- [What needs to be done] Every record must be repeated exactly; omit any pictures they contain.

··· Records to use ···

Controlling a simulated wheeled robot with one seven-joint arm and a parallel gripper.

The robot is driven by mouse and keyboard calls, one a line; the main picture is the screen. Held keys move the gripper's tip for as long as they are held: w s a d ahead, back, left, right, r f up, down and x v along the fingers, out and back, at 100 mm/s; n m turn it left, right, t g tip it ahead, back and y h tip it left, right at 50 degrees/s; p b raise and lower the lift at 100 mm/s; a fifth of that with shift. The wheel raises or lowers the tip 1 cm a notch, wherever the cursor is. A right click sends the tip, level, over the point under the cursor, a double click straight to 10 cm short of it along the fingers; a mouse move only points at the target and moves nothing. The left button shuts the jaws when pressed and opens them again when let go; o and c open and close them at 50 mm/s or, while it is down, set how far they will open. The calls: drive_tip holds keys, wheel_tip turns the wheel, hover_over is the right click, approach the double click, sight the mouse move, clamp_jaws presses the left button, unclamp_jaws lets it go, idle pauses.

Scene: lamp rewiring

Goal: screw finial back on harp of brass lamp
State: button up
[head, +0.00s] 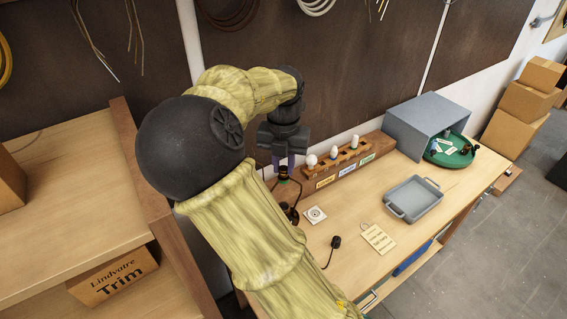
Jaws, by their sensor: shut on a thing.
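My gripper (284,162) points down over the near left part of the bench, partly behind my arm. It is shut on a small dark piece with orange and green bands (283,178), too small here to name surely as the finial. Directly below stands a dark lamp-like object (291,212), partly covered by my arm. Thin dark curved lines between it and the gripper may be the harp. I cannot tell whether the held piece touches the harp, and no brass colour shows clearly.
A wooden rack (345,163) with bulbs stands right of the gripper along the wall. A grey tray (413,199), a paper tag (378,238), a white socket plate (315,215) and a black plug (335,242) lie on the bench. A grey bin (428,122) and green round tray (463,158) are farther right.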

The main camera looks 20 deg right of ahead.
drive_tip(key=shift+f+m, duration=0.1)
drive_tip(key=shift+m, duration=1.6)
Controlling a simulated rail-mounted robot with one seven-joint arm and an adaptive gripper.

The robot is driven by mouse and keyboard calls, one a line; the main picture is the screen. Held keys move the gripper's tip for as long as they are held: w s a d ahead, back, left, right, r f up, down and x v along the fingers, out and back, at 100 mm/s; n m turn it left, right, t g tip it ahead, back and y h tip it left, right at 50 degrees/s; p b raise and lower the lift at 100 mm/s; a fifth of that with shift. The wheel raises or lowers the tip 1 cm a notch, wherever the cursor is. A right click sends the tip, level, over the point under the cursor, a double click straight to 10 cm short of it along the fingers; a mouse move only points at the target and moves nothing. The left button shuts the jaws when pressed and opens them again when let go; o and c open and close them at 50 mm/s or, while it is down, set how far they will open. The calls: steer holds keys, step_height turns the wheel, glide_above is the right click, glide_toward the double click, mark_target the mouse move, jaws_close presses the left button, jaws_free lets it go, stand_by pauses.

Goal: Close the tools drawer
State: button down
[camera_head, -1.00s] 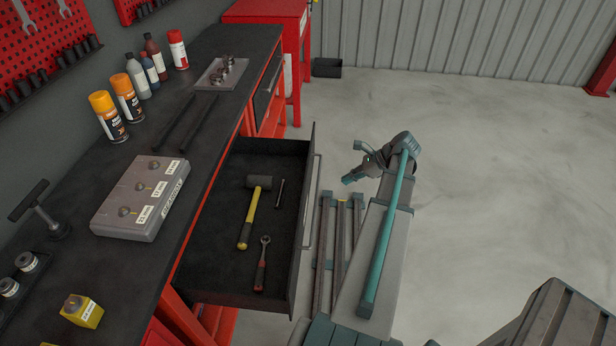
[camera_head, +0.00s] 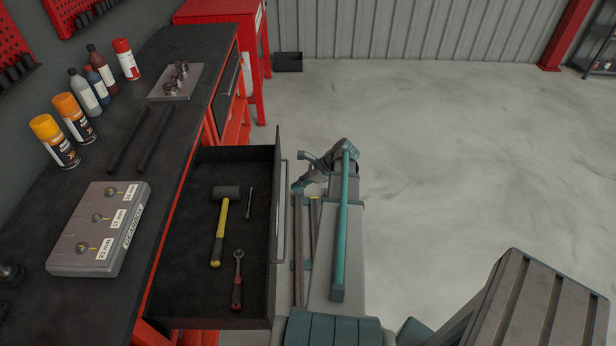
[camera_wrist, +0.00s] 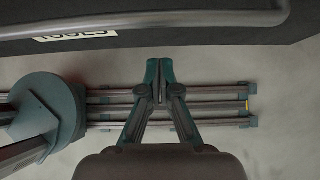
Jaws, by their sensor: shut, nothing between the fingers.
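The tools drawer (camera_head: 165,287) is pulled out from the workbench. A mallet with a yellow handle (camera_head: 219,232), a ratchet with a red handle (camera_head: 237,280) and a small dark tool (camera_head: 249,203) lie inside it. Its bar handle (camera_head: 284,215) runs along the outer face. In the wrist view the handle (camera_wrist: 150,19) and a label reading TOOLS (camera_wrist: 75,36) cross the top. My gripper (camera_head: 297,187) is beside the drawer's outer face, near the far end of the handle. In the wrist view my gripper (camera_wrist: 160,65) is shut and empty, pointing towards the drawer front, apart from it.
The workbench top (camera_head: 185,110) holds a grey socket block (camera_head: 85,255), spray cans, bottles and a small tray (camera_head: 172,92). A red stand (camera_head: 262,50) and a dark bin (camera_head: 288,62) are farther back. The floor to the right (camera_head: 450,160) is clear.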

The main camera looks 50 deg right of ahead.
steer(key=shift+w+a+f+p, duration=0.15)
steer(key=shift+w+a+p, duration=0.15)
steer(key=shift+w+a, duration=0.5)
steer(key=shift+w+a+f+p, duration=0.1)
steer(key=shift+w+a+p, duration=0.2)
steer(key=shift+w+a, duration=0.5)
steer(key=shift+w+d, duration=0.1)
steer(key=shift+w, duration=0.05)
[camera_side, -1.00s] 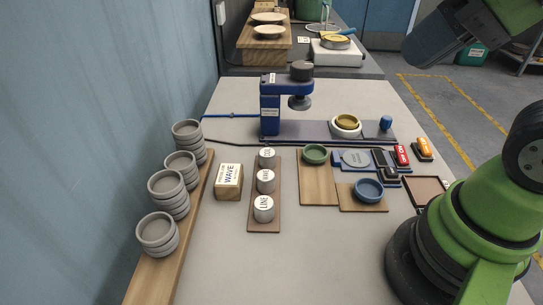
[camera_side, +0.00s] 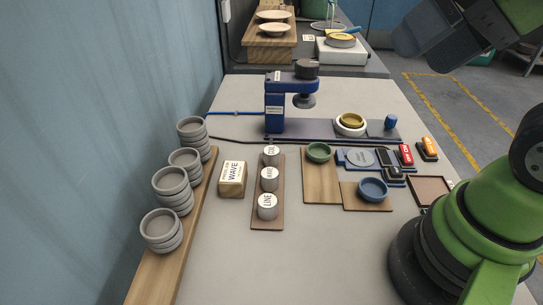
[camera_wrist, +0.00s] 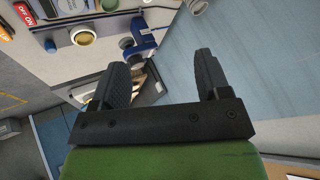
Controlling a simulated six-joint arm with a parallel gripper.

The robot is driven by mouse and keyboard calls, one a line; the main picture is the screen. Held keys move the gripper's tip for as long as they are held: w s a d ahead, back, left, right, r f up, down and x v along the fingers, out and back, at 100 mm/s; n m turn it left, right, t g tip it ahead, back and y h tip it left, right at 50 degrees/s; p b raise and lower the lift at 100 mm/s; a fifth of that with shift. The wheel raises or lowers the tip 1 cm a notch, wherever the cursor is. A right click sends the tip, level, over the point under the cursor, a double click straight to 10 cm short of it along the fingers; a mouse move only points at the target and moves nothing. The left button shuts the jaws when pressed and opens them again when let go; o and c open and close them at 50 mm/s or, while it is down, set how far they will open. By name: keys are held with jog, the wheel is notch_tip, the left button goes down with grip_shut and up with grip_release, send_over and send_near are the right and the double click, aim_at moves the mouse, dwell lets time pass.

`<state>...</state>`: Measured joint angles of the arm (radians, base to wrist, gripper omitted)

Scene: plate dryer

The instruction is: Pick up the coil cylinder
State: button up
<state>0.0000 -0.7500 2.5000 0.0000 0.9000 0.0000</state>
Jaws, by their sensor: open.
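The coil cylinder (camera_side: 271,154), a short pale cylinder with a dark label on top, stands upright at the far end of a brown wooden strip (camera_side: 281,218). The wave cylinder (camera_side: 269,179) and the line cylinder (camera_side: 267,206) stand nearer on the same strip. My gripper shows in the wrist view (camera_wrist: 165,75) with its two dark fingers wide apart and nothing between them. In the side view my arm's end is at the top right, high and well away from the cylinders. I cannot make out the coil cylinder in the wrist view.
A wooden block labelled WAVE (camera_side: 232,176) stands left of the strip. Stacked grey dishes (camera_side: 161,228) line the left board. A blue press (camera_side: 275,108) stands behind the cylinders. A green dish (camera_side: 318,151) and a blue dish (camera_side: 373,188) sit to the right. The front table is clear.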

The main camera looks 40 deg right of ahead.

···

- [Response to the exercise]
Controlling a simulated wheeled robot with one seven-joint arm and a parallel gripper.

The robot is driven by mouse and keyboard calls, one a line; the main picture is the screen. Held keys move the gripper's tip for as long as they are held: w s a d ahead, back, left, right, r f up, down and x v along the fingers, out and back, at 100 mm/s; n m turn it left, right, t g tip it ahead, back and y h tip it left, right at 50 degrees/s; p b raise and lower the lift at 100 mm/s; a fifth of that with shift. The wheel raises or lowers the tip 1 cm a notch, wherever the cursor is. A right click sends the tip, level, over the point under the cursor, a double click straight to 10 cm short of it along the fingers; a mouse move only points at the target and moves nothing. The left button shuts the jaws when pressed and opens them again when let go; o and c open and close them at 50 mm/s or, while it is down, set how far they will open. The calls: drive_tip holds keys, wheel_tip turns the wheel, hover_over is the right click, approach the double click, sight the mouse move, clamp_jaws presses the left button, unclamp_jaws lets it go, idle pauses.

Scene: lamp rewiring

Goal: screw finial back on harp of brass lamp
State: button up
[head, +0.00s] 
Jaws, by their sensor: shut on a thing.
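My gripper (284,162) points down over the near left part of the bench, partly behind my arm. It is shut on a small dark piece with orange and green bands (283,178), too small here to name surely as the finial. Directly below stands a dark lamp-like object (291,212), partly covered by my arm. Thin dark curved lines between it and the gripper may be the harp. I cannot tell whether the held piece touches the harp, and no brass colour shows clearly.
A wooden rack (345,163) with bulbs stands right of the gripper along the wall. A grey tray (413,199), a paper tag (378,238), a white socket plate (315,215) and a black plug (335,242) lie on the bench. A grey bin (428,122) and green round tray (463,158) are farther right.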

The main camera looks 20 deg right of ahead.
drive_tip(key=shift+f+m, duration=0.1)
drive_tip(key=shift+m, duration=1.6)
Controlling a simulated rail-mounted robot with one seven-joint arm and an adaptive gripper.

The robot is driven by mouse and keyboard calls, one a line; the main picture is the screen. Held keys move the gripper's tip for as long as they are held: w s a d ahead, back, left, right, r f up, down and x v along the fingers, out and back, at 100 mm/s; n m turn it left, right, t g tip it ahead, back and y h tip it left, right at 50 degrees/s; p b raise and lower the lift at 100 mm/s; a fifth of that with shift. The wheel raises or lowers the tip 1 cm a notch, wherever the cursor is. A right click sends the tip, level, over the point under the cursor, a double click straight to 10 cm short of it along the fingers; a mouse move only points at the target and moves nothing. The left button shuts the jaws when pressed and opens them again when let go; o and c open and close them at 50 mm/s or, while it is down, set how far they will open. The calls: steer holds keys, step_height turns the wheel, glide_above is the right click, glide_toward the double click, mark_target the mouse move, jaws_close presses the left button, jaws_free lets it go, stand_by pauses.

Goal: Close the tools drawer
State: button down
[camera_head, -1.00s] 
[camera_head, +0.00s] 
[camera_wrist, +0.00s] 
Jaws, by their sensor: shut, nothing between the fingers.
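The tools drawer (camera_head: 165,287) is pulled out from the workbench. A mallet with a yellow handle (camera_head: 219,232), a ratchet with a red handle (camera_head: 237,280) and a small dark tool (camera_head: 249,203) lie inside it. Its bar handle (camera_head: 284,215) runs along the outer face. In the wrist view the handle (camera_wrist: 150,19) and a label reading TOOLS (camera_wrist: 75,36) cross the top. My gripper (camera_head: 297,187) is beside the drawer's outer face, near the far end of the handle. In the wrist view my gripper (camera_wrist: 160,65) is shut and empty, pointing towards the drawer front, apart from it.
The workbench top (camera_head: 185,110) holds a grey socket block (camera_head: 85,255), spray cans, bottles and a small tray (camera_head: 172,92). A red stand (camera_head: 262,50) and a dark bin (camera_head: 288,62) are farther back. The floor to the right (camera_head: 450,160) is clear.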

The main camera looks 50 deg right of ahead.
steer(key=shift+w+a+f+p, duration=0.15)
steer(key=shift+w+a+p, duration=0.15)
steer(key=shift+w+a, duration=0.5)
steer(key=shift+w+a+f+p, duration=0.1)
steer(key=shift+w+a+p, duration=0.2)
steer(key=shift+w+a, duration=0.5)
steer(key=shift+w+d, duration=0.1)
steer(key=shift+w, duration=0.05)
[camera_side, -1.00s] 
[camera_side, +0.00s] 
[camera_wrist, +0.00s] 
Controlling a simulated six-joint arm with a parallel gripper.

The robot is driven by mouse and keyboard calls, one a line; the main picture is the screen. Held keys move the gripper's tip for as long as they are held: w s a d ahead, back, left, right, r f up, down and x v along the fingers, out and back, at 100 mm/s; n m turn it left, right, t g tip it ahead, back and y h tip it left, right at 50 degrees/s; p b raise and lower the lift at 100 mm/s; a fifth of that with shift. The wheel raises or lowers the tip 1 cm a notch, wherever the cursor is. A right click sends the tip, level, over the point under the cursor, a double click straight to 10 cm short of it along the fingers; a mouse move only points at the target and moves nothing. The left button shuts the jaws when pressed and opens them again when let go; o and c open and close them at 50 mm/s or, while it is down, set how far they will open. By name: keys are held with jog, the wheel is notch_tip, the left button goes down with grip_shut and up with grip_release, send_over and send_near are the right and the double click, aim_at moves the mouse, dwell lets time pass.

`<state>...</state>`: Measured joint angles of the arm (radians, base to wrist, gripper omitted)

Scene: plate dryer

The instruction is: Pick up the coil cylinder
State: button up
<state>0.0000 -0.7500 2.5000 0.0000 0.9000 0.0000</state>
Jaws, by their sensor: open.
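The coil cylinder (camera_side: 271,154), a short pale cylinder with a dark label on top, stands upright at the far end of a brown wooden strip (camera_side: 281,218). The wave cylinder (camera_side: 269,179) and the line cylinder (camera_side: 267,206) stand nearer on the same strip. My gripper shows in the wrist view (camera_wrist: 165,75) with its two dark fingers wide apart and nothing between them. In the side view my arm's end is at the top right, high and well away from the cylinders. I cannot make out the coil cylinder in the wrist view.
A wooden block labelled WAVE (camera_side: 232,176) stands left of the strip. Stacked grey dishes (camera_side: 161,228) line the left board. A blue press (camera_side: 275,108) stands behind the cylinders. A green dish (camera_side: 318,151) and a blue dish (camera_side: 373,188) sit to the right. The front table is clear.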

The main camera looks 40 deg right of ahead.

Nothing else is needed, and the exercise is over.